Dr. Mahboob, your visit to Mauritius coincides with the official presentation of the document, “lortograf Kreol morisien”. What is your assessment of the linguistic situation here?

It’s very complex. It seems that there is a certain hush-hush about it it is a situation which people do not necessarily want to talk overtly about but which, at the same time, they feel passionately about.

You think we don’t talk enough about the linguistic situation in Mauritius?

Well, people do have opinions about it but there seems to be an understanding that it is a political and potentially controversial issue. Having said this, I did notice that the issue of language-in-education came up numerous times during my workshops and other sessions.

For example, during one workshop at the University of Mauritius,

I asked the students to identify one problem that needs to be researched to improve things locally. For the majority, if not all, the problem identified was the high rate of failure at the end of primary school, which the participants linked to language-in-education planning.

Do you think failure can be attributed to the language?

To a degree, yes, because early literacy in the mother tongue is much more successful than in a foreign language.
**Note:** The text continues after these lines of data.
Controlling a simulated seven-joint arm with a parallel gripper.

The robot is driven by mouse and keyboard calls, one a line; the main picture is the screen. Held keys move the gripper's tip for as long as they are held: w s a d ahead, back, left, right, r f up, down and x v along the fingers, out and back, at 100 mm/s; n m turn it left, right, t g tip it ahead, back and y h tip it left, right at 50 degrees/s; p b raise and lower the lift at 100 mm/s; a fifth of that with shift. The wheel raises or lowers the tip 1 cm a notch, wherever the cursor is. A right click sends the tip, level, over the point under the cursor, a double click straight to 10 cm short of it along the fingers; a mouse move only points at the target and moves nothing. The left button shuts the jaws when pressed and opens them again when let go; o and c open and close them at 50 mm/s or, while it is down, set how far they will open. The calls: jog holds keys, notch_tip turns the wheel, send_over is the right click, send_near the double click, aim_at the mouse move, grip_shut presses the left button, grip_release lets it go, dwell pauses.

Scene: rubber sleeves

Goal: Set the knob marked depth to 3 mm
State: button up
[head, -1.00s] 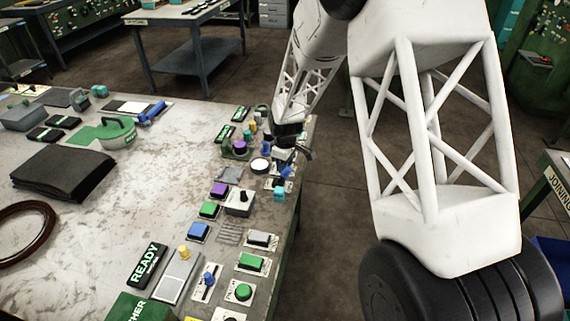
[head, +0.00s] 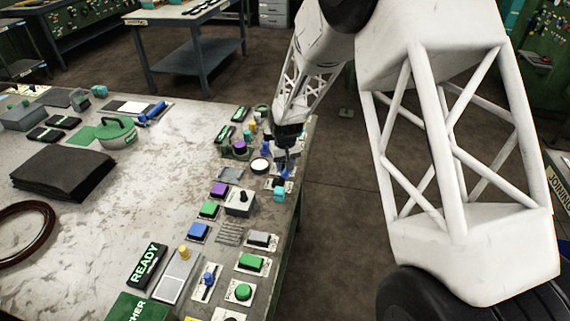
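My gripper (head: 286,158) is at the far right edge of the work table, pointing down over the panel of controls. It is small and dark here, and I cannot tell whether its fingers are open or shut. A blue control (head: 285,173) sits right below or beside the fingertips; I cannot tell whether they touch. Another blue control (head: 266,148) stands just left of the gripper. I cannot read a depth label or a millimetre scale on any control, so I cannot tell which one is the depth knob. The gripper hides part of the panel.
Several buttons and switches line the right edge of the table (head: 130,215), including a grey box with a black knob (head: 240,202) and a cyan block (head: 280,194). A round white disc (head: 260,166) is close left of the gripper. A dark folded stack (head: 65,172) lies left.

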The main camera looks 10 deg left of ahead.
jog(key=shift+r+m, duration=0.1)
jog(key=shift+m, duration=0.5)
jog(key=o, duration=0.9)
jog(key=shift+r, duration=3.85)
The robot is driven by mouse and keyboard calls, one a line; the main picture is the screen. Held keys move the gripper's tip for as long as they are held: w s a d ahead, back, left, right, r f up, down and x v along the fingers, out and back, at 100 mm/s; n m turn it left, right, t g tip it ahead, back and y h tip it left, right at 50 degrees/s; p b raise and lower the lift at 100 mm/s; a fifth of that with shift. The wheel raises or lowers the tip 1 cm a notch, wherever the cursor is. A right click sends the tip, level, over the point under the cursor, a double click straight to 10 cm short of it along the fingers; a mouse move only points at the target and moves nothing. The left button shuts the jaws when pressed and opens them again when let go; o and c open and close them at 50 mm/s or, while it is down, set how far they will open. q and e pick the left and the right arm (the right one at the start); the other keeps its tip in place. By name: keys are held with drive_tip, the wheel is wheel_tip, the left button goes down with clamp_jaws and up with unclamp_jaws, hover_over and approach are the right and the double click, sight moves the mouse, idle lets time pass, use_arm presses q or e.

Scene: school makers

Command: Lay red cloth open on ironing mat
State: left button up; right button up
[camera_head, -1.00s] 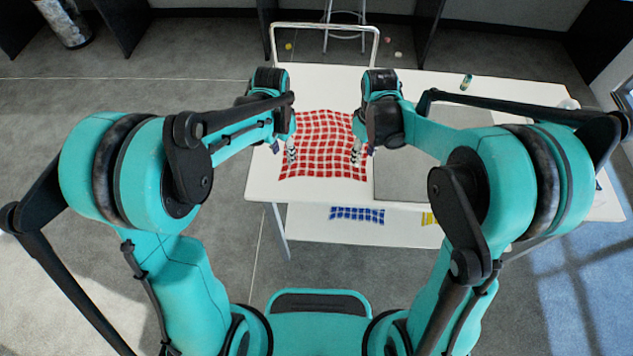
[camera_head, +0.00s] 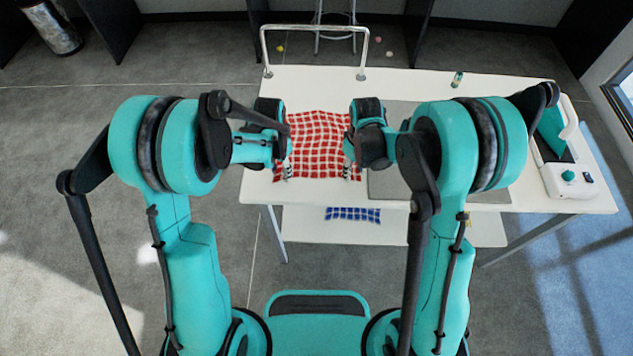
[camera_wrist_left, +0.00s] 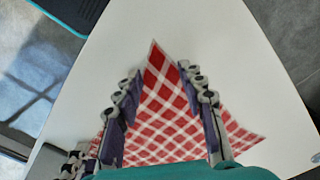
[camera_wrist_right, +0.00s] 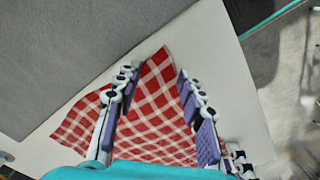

This issue is further compounded if the medium of instruction is also a foreign language and students don’t only have to learn English, but also have to learn IN English. In such cases they might be doubly handicapped.

Do you think that if the children were taught in Creole, the failure rate would diminish?

It could if there were enough resources to teach in Creole. In China, for example, Chinese is the language of their success, not English.

The reason that Chinese can be a language of success though is because they translate most key texts into Chinese. So, there is a very large investment. We have seen examples in China, in Korea, in Japan, where they have developed because they have developed their mother tongue in order to use it for all these different functions. In these countries, English is important – as a foreign language – but it is not the medium of instruction in schools.

But if you look at Hong Kong, for example, isn’t Chinese there a different issue, where parents don’t want to teach their children in Chinese but in English?

I recently spent a year in Hong Kong and my understanding is that there are both English medium and Cantonese medium public schools, with the majority being Cantonese medium. English is the main language in university education, but not in all schools.

The difference in the medium of instruction across school and universities presents its own challenges.

Given the importance of English in university education and in the larger job market, parents who have a choice choose schools that use English as a medium of instruction. Some parents also send their children for private English language tuition.

When you say, ‘parents who have a choice’ you mean parents who can afford to send  their children to private schools, don’t you?

Yes, most public schools are Cantonese medium, while private schools tend to be English medium.

Doesn’t this result in creating a barrier of social class and maintaining it?

Yes, it does. And that seems to be the case in most parts of the world. The maintenance of English in a post-colonial context tends to privilege those who already have access to the language of power – i.e., the people who have the material means to buy the education in a language that is considered prestigious.

So if we introduced Creole here as a medium of instruction, wouldn’t we have to struggle with the same issues of creating and maintaining social differences?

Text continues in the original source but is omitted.